Como a imagem ruim vinculada às empresas desprovidas de cuidados sócio-ambientais já é fatídica, imensa e só parece aumentar, pode-se afirmar que sem dúvidas comprometerá a longevidade destas pois a presença da consciência quando em níveis como os atuais acarreta mudanças, ou seja, as empresas que não atenderem as exigências inclusive ambientais dos consumidores comprometerão suas chances de sobrevivência, podendo ser pelos mesmos excluídas do mercado.

2ª Evidência:

Para que se tornem empresas social e ecologicamente aprovadas aos olhos da sociedade civil e entidades públicas, “investimentos em tecnologias limpas, sistemas de gestão ambiental que envolvam economia de recursos, reciclagem, reaproveitamento de resíduos, tratamento da água utilizada no processo produtivo para reutilização, substituição de matérias-primas, uso de energias alternativas, dentre outras mudanças no processo de produção” (1) além de políticas estruturais especificas de combate a fome, do apoio a projetos com escolas e instituições públicas bem como o incentivo a estratégias de inclusão social, devem constituir a pauta das políticas empresariais engajadas na preservação da natureza e na sua sustentabilidade.

Justificativa

Ao contrário do que pensava até muito recentemente a grande maioria dos empresários donos do poder, a adoção dessa nova política de privilegiar sistemas produtivos que diminuem impactos causados pelas atividades produtivas não é algo apenas social e ambientalmente responsável que gera mais gastos e empecilhos, e é sim uma inovadora forma de angariar ainda mais lucros, uma vez que, na medida em que a empresa consegue encontrar maneiras de controlar custos e ganhos financeiros aumenta sua competitividade e garante assim a capacidade de sobrevivência e sucesso econômico da companhia nos padrões atuais e futuros.

De forma ilustrativa, traz-se o exemplo apresentado pela Revista Exame em matéria sobre multinacional do ramo de bebidas que ao assumir práticas como a substituição do uso de combustíveis não-renováveis, do uso do óleo e de gás natural por biomassa e biogás, evitou a emissão de quase 100 mil toneladas de gás carbônico por ano, o que representou uma significativa economia de R$ 5,7 milhões para a mesma.

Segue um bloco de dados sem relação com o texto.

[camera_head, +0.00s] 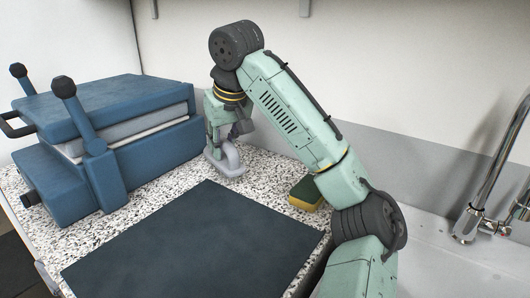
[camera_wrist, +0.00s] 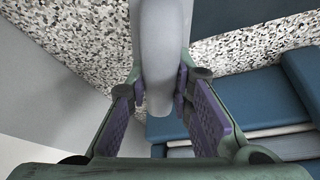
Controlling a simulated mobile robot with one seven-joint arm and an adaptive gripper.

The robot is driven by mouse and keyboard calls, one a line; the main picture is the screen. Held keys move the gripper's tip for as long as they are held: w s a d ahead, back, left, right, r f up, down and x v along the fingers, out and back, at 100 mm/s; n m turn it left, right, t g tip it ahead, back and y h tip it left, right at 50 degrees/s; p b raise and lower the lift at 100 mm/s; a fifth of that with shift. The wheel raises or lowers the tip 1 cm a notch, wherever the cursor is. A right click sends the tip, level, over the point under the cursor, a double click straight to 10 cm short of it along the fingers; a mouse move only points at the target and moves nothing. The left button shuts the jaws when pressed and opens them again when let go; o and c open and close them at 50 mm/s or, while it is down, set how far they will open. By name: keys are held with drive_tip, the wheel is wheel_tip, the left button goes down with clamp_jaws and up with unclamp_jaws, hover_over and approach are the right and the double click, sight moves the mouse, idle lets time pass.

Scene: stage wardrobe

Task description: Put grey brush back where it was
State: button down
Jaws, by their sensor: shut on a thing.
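The grey brush (camera_head: 230,160) is at the back of the speckled counter, beside the blue press. My gripper (camera_head: 215,150) is above it and shut on its curved handle. In the wrist view the pale grey handle (camera_wrist: 160,50) runs between the purple finger pads of my gripper (camera_wrist: 165,105). The brush's underside is hidden, so I cannot tell whether it touches the counter.
A blue press (camera_head: 110,135) with upright levers stands close on the left. A dark mat (camera_head: 195,245) lies in front. A yellow and green sponge (camera_head: 306,194) is to the right, near the sink (camera_head: 430,265) and tap (camera_head: 490,185). Speckled counter (camera_head: 262,178) is free between brush and sponge.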

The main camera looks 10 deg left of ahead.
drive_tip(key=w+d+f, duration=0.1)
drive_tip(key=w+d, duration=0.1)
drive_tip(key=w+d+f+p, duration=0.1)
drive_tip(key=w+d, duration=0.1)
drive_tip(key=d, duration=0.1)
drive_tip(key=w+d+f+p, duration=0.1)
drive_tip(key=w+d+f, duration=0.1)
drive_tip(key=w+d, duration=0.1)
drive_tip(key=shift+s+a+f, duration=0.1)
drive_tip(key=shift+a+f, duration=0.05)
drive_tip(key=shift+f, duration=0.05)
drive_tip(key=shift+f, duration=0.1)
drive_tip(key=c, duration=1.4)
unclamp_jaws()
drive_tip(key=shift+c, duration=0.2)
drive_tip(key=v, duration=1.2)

“Atitudes de medidas racionais para proteger e conservar o meio ambiente tornam-se rapidamente condições sine qua non para bons negócios e para a própria sobrevivência da empresa no mercado” (DONAIRE, 1999, p. 34).

3ª Evidência:

Com a redução do consumo de água, energia, geração de resíduos e práticas como o reaproveitamento destes, conseqüentemente, poderá crescer a produção destas empresas ecoeficientes, uma vez que, mesmo em longo prazo, elas têm com isso mais capital para ampliar suas bases de produção gerando novos empregos e reflexos sociais positivos. A redução de custos que antes parecia impraticável, hoje garante a liderança da empresa no mercado bem como sua perpetuação.

Justificativa

A partir do exposto, pode-se perceber que uma empresa ecoeficiente consegue gerar resultados quando garante a redução do impacto ambiental possível em todas as etapas de seu processo, interferindo cada vez menos na natureza e melhorando seu resultado.

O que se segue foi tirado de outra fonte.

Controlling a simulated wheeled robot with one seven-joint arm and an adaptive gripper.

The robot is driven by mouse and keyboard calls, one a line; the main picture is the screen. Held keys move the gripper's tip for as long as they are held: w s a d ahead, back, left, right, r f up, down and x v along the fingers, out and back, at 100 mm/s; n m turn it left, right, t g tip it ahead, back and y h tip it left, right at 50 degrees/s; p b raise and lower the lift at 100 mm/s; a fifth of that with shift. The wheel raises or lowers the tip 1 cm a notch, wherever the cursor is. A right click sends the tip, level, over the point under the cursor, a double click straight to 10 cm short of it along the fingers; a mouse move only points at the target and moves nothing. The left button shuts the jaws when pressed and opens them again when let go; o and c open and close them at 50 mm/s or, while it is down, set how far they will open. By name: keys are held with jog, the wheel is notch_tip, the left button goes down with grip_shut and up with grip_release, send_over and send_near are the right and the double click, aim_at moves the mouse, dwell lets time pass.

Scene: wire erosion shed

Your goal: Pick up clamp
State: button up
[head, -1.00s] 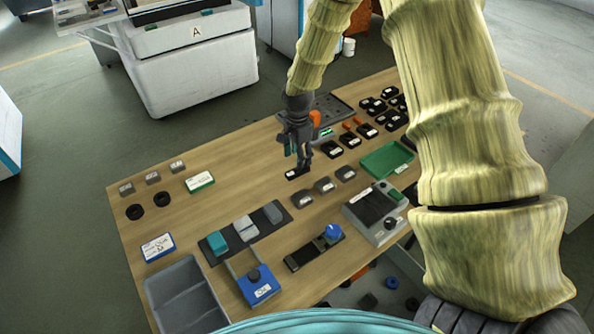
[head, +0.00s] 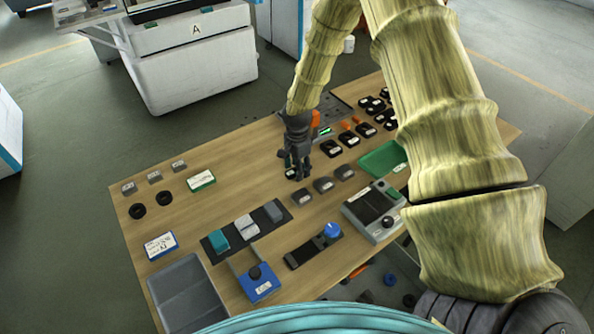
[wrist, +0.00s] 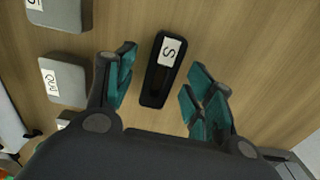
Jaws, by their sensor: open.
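A black oblong piece with a white label reading S, which looks like the clamp (wrist: 161,72), lies on the wooden table. In the wrist view it sits between the teal-padded fingers of my gripper (wrist: 163,90), with a gap on both sides. My gripper is open and pointing down at it. In the head view my gripper (head: 297,172) is low over the middle of the table and hides most of the piece. I cannot tell its exact height above the table.
Grey labelled blocks (head: 323,184) lie in a row close to my gripper. Several black pieces (head: 366,130) lie behind it to the right. A green tray (head: 380,160) and a scale-like device (head: 373,208) are at the right. Bare wood (head: 240,165) is free to the left.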

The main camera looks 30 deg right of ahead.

A mesma multinacional do ramo de bebidas citada pela Revista Exame assumiu também práticas como o reaproveitamento de 96% dos resíduos sólidos provenientes do processo de produção o que fez a companhia obter uma receita de R$ 51 milhões com a venda de subprodutos a serem transformados em matéria-prima para outras indústrias, ao invés de serem encaminhados a aterros sanitários.

Evidencia-se assim que a otimização do uso dos recursos na produção é sem dúvida a melhor alternativa ambiental para a preservação da sustentabilidade da biodiversidade além de representar, financeiramente, ganhos econômicos significativos para as empresas preocupadas com o uso racional da água e energia e com as mudanças climáticas.

4ª Evidência:

Segundo a WBCSD - World Bussines Council for Sustainable Development (1996), a ecoeficiência é alcançada mediante o fornecimento de bens e serviços a preços competitivos que satisfaçam as necessidades humanas e que tragam qualidade de vida, ao mesmo tempo em que ocorre a busca da redução progressiva do impacto ambiental e do consumo de recursos ao longo do ciclo de vida até um nível, no mínimo, equivalente à capacidade de sustentação estimada da Terra.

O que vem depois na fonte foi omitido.